* BEGIN INFORMATION SUPPLIED *
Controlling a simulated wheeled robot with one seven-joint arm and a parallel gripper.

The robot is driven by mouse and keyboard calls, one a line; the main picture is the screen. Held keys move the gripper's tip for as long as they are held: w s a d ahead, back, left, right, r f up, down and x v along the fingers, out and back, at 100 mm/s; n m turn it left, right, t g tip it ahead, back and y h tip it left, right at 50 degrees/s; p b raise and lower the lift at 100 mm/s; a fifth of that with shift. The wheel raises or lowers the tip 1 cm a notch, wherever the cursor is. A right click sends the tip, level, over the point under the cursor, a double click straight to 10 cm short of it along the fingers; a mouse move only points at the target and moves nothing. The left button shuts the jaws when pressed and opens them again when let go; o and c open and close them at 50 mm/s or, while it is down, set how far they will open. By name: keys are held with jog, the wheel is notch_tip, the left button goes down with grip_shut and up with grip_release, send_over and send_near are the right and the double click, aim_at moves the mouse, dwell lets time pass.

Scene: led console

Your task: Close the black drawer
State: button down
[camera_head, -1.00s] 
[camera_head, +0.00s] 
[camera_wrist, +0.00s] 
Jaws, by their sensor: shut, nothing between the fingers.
* END INFORMATION SUPPLIED *
* BEGIN INFORMATION SUPPLIED *
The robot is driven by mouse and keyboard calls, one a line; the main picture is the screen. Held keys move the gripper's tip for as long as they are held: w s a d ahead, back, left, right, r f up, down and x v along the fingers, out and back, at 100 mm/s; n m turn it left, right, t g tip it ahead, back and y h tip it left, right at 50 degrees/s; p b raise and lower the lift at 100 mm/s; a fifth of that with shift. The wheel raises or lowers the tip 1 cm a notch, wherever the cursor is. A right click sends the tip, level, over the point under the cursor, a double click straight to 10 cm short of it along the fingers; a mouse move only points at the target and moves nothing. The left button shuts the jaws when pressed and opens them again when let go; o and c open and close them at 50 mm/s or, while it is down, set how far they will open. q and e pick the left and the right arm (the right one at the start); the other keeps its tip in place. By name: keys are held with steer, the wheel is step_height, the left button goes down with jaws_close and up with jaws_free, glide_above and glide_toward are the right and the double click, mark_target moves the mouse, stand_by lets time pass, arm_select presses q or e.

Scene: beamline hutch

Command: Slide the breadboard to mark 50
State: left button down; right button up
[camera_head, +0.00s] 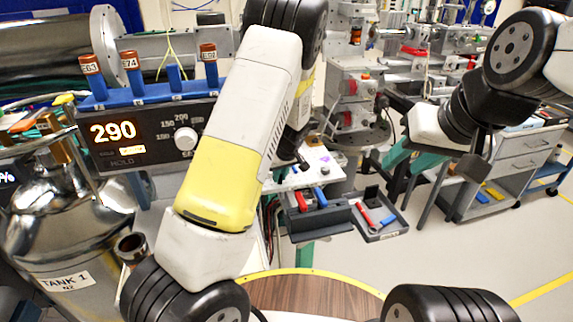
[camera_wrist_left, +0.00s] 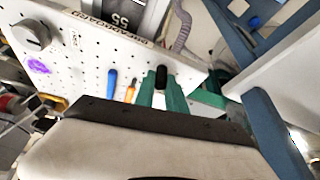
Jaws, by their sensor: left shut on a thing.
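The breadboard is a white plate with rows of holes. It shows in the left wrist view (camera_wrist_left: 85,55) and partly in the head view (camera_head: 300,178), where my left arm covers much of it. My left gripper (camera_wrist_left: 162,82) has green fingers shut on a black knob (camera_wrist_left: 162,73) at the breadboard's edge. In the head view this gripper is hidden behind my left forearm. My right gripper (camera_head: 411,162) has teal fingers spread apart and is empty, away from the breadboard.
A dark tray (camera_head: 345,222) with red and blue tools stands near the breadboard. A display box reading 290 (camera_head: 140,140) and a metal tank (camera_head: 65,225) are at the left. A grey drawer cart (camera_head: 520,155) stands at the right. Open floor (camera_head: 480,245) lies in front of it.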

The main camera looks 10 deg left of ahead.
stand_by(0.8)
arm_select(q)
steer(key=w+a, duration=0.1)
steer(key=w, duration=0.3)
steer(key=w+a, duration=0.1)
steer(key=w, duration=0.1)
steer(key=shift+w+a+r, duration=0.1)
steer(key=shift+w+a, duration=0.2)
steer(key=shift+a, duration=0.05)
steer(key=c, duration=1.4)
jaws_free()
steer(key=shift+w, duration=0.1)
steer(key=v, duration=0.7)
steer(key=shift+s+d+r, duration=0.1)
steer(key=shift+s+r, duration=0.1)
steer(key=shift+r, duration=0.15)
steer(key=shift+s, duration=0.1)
* END INFORMATION SUPPLIED *
[WORK INSTRUCTIONS]:
In the records above, locate each line with the word "Scene". Copy all such lines.

[TASK OUTPUT]:
Scene: led console
Scene: beamline hutch

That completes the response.